[Items listed in a dataset]
#####

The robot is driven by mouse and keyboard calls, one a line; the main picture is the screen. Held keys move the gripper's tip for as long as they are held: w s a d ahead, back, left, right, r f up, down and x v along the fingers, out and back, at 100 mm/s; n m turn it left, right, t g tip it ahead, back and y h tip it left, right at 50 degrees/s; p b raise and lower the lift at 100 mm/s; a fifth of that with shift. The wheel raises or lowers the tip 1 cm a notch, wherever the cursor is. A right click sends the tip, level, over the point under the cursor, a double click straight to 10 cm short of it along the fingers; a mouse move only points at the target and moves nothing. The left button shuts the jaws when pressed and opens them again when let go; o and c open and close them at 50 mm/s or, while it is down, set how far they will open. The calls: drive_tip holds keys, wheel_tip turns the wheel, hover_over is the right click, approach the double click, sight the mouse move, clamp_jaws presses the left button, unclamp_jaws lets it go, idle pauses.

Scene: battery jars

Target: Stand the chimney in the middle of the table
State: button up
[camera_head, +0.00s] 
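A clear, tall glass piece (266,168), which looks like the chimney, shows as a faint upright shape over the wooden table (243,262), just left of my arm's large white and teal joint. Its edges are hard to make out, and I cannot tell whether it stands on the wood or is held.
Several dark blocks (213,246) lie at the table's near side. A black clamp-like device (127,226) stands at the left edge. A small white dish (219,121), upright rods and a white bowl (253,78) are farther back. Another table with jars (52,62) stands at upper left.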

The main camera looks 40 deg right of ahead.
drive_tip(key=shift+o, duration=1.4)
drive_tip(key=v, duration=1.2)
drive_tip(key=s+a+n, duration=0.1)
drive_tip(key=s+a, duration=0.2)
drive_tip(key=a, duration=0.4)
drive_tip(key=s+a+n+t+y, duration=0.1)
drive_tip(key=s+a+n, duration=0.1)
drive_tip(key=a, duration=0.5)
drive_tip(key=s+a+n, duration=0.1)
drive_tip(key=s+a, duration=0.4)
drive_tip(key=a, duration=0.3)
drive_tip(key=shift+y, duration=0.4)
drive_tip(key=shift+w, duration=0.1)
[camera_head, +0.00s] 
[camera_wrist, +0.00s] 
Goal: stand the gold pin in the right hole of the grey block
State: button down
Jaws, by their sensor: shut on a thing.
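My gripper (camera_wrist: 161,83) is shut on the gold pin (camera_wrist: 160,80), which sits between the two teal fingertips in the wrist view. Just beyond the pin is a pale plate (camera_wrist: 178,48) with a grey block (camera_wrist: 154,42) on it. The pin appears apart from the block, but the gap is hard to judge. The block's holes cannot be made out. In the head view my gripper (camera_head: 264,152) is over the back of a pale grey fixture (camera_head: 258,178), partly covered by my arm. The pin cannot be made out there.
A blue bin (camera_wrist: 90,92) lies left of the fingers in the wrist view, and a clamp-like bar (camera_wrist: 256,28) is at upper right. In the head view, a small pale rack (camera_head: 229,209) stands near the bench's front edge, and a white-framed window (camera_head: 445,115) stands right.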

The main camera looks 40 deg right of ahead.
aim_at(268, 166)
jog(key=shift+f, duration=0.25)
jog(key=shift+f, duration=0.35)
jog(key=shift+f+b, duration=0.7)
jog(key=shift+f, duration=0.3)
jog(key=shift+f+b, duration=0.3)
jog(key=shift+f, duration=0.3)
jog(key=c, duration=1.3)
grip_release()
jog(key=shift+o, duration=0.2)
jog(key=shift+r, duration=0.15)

#####

_Written problem_
Produce only the lines from the line containing "Goal: stand the" through the line containing "State: button down", inclusive of both, exactly as they stand in the entries above.

_Response to the task_
Goal: stand the gold pin in the right hole of the grey block
State: button down

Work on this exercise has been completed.